Another idea on a smaller scale could be to mic the corners and the referee. Hearing instructions being yelled to a fighter from the corner when the fight is on the mat might create a higher level of excitement. Also, hearing the ref issue warnings to fighters could garner a big reaction from the crowd and add to the drama. If a crowd is unhappy with the pace of a fight on the ground and they know a fighter is at risk to being stood up, they might not be as prone to boo because they could want to wait and see what’s going to happen.

The last thing is educting fans when they aren’t at a show. Having commentators on a telecast who have technical knowledge about ground fighting is a must. Some fight promotions are covered in that area while others are not.

I’d also like to see the UFC step up their efforts in educating fans about wrestling and Jiu-Jitsu but maybe doing a video series of tutorials at Luke Thomas from made an awesome point during his “Any Given Saturday” Internet audio show. Back in the day, the UFC used to air a pre-taped segment during its PPVs called “On the mat with Marc Laimon.” This was a favorite of mine because Laimon did an awesome job of explaining key elements of ground fighting. I have to say, I learned a lot from those little segments he used to do.

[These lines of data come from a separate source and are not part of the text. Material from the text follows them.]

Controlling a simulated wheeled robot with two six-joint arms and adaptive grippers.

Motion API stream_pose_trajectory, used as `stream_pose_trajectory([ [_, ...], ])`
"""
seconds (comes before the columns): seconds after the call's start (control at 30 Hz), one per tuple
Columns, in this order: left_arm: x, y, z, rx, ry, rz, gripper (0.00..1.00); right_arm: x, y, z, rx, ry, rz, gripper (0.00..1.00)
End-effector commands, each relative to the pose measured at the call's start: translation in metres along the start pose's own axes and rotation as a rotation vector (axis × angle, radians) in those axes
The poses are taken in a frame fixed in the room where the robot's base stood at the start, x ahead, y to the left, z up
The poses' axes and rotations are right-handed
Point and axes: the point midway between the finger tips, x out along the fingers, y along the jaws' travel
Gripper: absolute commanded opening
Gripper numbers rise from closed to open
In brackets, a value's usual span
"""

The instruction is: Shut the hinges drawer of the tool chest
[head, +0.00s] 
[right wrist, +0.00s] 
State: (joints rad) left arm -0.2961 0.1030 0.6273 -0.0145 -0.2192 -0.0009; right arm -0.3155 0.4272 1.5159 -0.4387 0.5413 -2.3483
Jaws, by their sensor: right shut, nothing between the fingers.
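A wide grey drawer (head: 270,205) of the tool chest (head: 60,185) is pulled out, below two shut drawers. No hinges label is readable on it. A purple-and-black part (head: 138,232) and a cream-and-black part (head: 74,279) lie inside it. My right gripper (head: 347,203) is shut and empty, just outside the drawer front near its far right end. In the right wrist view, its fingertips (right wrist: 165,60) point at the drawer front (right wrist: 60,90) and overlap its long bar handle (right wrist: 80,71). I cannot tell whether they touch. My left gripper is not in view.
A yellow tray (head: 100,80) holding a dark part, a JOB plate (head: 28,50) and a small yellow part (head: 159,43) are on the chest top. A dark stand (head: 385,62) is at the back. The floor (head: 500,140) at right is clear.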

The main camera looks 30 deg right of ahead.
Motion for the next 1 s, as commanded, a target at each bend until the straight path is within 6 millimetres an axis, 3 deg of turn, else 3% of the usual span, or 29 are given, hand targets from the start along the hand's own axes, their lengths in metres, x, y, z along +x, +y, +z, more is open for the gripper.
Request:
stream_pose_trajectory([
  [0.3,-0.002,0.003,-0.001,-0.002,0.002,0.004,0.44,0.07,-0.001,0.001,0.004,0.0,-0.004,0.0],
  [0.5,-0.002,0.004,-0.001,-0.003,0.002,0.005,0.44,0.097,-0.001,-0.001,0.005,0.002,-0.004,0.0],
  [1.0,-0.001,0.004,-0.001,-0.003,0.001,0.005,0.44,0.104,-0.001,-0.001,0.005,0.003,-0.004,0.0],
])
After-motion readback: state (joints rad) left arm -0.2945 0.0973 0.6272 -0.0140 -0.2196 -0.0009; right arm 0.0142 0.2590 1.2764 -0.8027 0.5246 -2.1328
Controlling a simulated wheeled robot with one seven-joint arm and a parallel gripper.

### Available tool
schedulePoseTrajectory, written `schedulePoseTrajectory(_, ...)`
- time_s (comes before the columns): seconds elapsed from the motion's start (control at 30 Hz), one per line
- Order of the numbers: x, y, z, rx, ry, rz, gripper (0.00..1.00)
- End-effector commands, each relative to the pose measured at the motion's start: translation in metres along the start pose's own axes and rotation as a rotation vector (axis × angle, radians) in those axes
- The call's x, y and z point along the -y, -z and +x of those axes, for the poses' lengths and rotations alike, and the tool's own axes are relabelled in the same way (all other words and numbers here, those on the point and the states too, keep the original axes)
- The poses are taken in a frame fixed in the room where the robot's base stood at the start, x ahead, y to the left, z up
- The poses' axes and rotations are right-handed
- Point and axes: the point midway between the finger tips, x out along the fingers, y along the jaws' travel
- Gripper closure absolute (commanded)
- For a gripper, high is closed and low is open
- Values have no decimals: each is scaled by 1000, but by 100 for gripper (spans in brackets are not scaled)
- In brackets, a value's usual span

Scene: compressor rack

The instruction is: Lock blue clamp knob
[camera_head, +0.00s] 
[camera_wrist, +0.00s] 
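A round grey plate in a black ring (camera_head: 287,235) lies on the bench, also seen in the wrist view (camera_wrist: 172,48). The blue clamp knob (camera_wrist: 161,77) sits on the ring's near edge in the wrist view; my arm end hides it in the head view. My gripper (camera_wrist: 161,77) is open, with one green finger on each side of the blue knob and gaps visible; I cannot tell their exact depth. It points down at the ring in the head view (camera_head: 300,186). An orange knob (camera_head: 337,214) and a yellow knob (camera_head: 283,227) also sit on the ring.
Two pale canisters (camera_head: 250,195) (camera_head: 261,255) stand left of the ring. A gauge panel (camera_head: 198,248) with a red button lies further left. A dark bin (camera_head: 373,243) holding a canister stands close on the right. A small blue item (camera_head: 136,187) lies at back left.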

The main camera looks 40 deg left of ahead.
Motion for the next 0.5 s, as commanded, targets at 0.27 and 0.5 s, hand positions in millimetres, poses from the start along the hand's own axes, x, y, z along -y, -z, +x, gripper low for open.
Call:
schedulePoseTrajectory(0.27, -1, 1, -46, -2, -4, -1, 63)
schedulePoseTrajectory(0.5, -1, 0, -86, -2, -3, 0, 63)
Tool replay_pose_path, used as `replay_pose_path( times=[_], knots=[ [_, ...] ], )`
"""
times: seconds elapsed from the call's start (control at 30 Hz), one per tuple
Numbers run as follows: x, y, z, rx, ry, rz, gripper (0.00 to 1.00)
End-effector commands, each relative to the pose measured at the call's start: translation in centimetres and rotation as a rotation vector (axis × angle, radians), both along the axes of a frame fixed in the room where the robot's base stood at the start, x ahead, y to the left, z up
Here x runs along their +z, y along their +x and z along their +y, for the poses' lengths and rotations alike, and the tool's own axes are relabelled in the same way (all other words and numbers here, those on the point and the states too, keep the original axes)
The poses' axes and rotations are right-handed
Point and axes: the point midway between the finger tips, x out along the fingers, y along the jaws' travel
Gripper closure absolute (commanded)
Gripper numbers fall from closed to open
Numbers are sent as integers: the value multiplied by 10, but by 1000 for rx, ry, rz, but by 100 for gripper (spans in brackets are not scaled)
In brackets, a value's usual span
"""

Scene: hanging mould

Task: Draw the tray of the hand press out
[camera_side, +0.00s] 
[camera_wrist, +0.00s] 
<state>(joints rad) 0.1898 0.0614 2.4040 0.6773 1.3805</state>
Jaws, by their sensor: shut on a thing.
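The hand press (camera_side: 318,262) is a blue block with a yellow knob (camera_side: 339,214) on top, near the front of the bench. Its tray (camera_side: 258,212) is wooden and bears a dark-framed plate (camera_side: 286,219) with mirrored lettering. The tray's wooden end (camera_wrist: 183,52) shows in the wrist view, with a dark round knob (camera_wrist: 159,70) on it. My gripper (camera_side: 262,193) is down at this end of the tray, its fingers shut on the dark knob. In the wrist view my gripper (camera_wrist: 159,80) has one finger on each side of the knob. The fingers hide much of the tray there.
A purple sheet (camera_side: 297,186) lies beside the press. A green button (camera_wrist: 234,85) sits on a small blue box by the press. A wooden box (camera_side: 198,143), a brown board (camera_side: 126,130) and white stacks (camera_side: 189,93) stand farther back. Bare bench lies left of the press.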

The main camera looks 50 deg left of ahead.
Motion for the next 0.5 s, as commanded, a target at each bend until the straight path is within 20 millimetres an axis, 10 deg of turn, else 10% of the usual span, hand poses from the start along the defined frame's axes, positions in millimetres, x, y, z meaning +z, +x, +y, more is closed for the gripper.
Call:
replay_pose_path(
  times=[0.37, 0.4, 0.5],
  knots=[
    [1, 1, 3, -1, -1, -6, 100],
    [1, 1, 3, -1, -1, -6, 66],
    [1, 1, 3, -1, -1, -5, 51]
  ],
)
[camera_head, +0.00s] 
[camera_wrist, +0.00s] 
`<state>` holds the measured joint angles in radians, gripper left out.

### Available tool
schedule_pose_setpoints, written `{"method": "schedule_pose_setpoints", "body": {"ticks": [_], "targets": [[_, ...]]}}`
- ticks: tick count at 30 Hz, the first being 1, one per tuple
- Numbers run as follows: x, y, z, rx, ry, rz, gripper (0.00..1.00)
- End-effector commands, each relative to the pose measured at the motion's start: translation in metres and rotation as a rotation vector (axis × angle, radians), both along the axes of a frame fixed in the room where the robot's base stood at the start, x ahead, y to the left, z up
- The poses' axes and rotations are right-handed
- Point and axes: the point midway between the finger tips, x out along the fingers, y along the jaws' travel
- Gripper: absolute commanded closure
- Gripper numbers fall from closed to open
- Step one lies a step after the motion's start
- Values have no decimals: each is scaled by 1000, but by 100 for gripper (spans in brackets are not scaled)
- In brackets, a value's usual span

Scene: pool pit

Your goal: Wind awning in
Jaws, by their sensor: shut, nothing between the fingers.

Brining something like that back for the telecasts or their web site would be welcomed.

Also, they show a lot of training footage during airings of The Ultimate Fighter.  When they talk about how a fighter needs to improve his ground game they might show you a brief clip of a coach going over something with a fighter. Why not extend the segment a bit and actually allow the audience to see and hear the whole sequence in which a fighter is being instructed something pertaining to Jiu-Jitsu or wrestling?

I know I’m not the only one with ideas. Let’s hear ’em.